As much as people want to diss WT, everything he says is steeped in facts. As an AA employee I wish that he was not right. People can talk about quality vs. quantity but the bottom line will be reported within the next week when yearly results are finalized...predictions are 1.5 billion profit for UA, 1.4 billion for DL, and a 444 million loss for AMR. Oh yeah, it's labor costs! Looks like AA just can't seem to get it share of premium revenue.


And Frequentflyerca....you have nothing to add besides jumping on the anti-employee bandwagon.
 
Mikey,
airlines report revenue performance to the DOT... so it is quite possible to compare the performance of carriers.
In every market from ORD-Asia in which AA and UA both compete, UA obtains average fares 15-20% higher.

That settles it. AA shouldn't even bother flying to Asia since UA apparently eats AA's lunch on each and every route to Asia.

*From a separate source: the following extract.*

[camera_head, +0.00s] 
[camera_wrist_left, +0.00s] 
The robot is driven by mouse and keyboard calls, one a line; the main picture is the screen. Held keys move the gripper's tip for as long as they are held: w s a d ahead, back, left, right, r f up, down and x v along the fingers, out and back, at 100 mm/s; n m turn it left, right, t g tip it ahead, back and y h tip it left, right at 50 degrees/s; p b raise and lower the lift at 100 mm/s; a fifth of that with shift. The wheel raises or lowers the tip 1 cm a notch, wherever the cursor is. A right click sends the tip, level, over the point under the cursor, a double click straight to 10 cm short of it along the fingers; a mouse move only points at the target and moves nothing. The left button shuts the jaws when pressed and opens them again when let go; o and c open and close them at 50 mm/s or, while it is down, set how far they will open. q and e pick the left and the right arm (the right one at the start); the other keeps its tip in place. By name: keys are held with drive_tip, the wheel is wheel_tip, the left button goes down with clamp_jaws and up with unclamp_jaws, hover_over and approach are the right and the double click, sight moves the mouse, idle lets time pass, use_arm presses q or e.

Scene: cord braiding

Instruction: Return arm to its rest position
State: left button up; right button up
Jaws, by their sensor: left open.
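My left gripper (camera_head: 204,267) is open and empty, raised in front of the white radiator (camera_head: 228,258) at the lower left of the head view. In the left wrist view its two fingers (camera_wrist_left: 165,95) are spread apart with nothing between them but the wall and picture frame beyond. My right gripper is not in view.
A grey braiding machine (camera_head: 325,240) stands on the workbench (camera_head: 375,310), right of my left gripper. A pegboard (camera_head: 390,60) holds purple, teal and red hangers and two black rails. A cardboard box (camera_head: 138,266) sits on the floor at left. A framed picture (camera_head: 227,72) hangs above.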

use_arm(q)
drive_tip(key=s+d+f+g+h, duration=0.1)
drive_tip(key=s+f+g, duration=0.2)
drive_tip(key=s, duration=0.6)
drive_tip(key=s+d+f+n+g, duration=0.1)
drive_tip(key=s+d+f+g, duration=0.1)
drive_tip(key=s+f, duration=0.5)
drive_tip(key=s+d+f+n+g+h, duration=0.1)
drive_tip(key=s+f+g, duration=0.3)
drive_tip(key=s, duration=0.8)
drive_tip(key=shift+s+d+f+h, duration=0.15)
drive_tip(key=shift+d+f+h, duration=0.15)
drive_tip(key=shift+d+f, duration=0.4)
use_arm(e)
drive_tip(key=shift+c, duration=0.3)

Even if your bolded assertion is true (I have not looked to verify whether it is), UA's performance must really suck in most other markets, as AA's 2009 systemwide mainline yield and PRASM exceeded UA's 2009 systemwide mainline yield and PRASM.

AA's 2009 Yield: 12.28
AA's 2009 PRASM: 9.91

UA's 2009 Yield: 11.81
UA's 2009 PRASM: 9.70

I'd say that's an impressive yield premium for AA - almost half a penny per mile. On over 122 billion revenue passenger miles. That's about $575 million more in revenue than UA would have receieved at its lower yield on AA's traffic. We'll know later this week if UA was able to right the ship or whether AA continues to attract higher revenues, on average, than UA. UA's 2009 load factor was higher than AA's, which is to be expected when UA undercuts AA's systemwide prices by about 4%.

Things get interesting when you look at the numbers.